[Begin GIVEN DATA]

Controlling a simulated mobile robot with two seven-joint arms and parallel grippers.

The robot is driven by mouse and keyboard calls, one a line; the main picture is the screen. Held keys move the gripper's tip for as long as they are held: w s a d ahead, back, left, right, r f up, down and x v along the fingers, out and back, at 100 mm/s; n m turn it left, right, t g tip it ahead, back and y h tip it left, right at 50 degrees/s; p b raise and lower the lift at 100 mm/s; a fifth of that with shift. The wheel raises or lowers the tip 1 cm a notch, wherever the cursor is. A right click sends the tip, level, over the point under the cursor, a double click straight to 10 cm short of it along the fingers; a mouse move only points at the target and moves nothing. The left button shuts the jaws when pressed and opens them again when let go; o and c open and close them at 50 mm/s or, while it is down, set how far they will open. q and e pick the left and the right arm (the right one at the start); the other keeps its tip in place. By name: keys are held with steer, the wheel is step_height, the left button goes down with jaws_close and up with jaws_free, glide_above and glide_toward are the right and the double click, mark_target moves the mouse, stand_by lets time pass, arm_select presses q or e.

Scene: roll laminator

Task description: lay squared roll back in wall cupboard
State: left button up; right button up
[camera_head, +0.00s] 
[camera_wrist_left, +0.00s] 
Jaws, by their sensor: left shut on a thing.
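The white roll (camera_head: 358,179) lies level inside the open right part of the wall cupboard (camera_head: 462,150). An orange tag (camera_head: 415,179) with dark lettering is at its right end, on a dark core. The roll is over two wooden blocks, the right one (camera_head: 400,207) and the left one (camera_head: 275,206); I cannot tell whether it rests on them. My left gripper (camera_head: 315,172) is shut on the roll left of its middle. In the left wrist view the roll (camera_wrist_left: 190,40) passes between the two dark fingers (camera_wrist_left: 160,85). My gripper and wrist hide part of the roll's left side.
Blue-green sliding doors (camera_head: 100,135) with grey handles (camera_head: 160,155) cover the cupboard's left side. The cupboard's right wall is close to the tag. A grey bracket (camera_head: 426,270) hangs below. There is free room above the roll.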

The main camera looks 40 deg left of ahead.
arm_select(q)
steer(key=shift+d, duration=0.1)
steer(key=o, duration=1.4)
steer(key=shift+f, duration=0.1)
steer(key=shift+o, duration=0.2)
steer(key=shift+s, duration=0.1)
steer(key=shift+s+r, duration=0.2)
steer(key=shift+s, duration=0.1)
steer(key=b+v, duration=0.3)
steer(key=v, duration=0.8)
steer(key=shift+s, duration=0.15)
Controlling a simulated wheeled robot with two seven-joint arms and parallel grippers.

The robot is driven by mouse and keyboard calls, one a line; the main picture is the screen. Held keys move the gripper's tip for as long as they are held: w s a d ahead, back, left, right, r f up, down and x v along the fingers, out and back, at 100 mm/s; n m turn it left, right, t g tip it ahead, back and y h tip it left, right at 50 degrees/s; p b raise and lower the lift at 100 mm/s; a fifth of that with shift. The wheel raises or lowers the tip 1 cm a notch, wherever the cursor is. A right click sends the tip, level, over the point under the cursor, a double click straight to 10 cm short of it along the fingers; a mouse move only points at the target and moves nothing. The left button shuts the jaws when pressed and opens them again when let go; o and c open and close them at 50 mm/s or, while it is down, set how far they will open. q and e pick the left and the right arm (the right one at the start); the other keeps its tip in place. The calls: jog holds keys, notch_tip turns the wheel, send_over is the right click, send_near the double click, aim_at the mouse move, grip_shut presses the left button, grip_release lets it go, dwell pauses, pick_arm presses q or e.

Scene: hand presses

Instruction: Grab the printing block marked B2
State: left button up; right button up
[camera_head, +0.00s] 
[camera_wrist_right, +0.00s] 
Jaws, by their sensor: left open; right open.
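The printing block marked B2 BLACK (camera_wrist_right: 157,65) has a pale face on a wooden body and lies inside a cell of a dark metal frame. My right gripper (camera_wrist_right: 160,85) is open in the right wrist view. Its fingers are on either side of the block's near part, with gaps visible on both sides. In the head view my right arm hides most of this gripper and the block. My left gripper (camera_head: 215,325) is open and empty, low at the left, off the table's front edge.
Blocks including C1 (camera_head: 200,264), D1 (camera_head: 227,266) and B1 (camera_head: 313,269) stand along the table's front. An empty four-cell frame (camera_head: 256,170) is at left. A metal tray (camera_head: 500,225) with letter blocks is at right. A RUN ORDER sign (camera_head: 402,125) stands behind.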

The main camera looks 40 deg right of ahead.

[End GIVEN DATA]

== INSTRUCTIONS FOR THE TASK ==
Exactly repeat the lines above, from the opening line through the one with "[camera_wrist_left, +0.00s]", and include nothing else.

== EXERCISE OUTPUT ==
Controlling a simulated mobile robot with two seven-joint arms and parallel grippers.

The robot is driven by mouse and keyboard calls, one a line; the main picture is the screen. Held keys move the gripper's tip for as long as they are held: w s a d ahead, back, left, right, r f up, down and x v along the fingers, out and back, at 100 mm/s; n m turn it left, right, t g tip it ahead, back and y h tip it left, right at 50 degrees/s; p b raise and lower the lift at 100 mm/s; a fifth of that with shift. The wheel raises or lowers the tip 1 cm a notch, wherever the cursor is. A right click sends the tip, level, over the point under the cursor, a double click straight to 10 cm short of it along the fingers; a mouse move only points at the target and moves nothing. The left button shuts the jaws when pressed and opens them again when let go; o and c open and close them at 50 mm/s or, while it is down, set how far they will open. q and e pick the left and the right arm (the right one at the start); the other keeps its tip in place. By name: keys are held with steer, the wheel is step_height, the left button goes down with jaws_close and up with jaws_free, glide_above and glide_toward are the right and the double click, mark_target moves the mouse, stand_by lets time pass, arm_select presses q or e.

Scene: roll laminator

Task description: lay squared roll back in wall cupboard
State: left button up; right button up
[camera_head, +0.00s] 
[camera_wrist_left, +0.00s] 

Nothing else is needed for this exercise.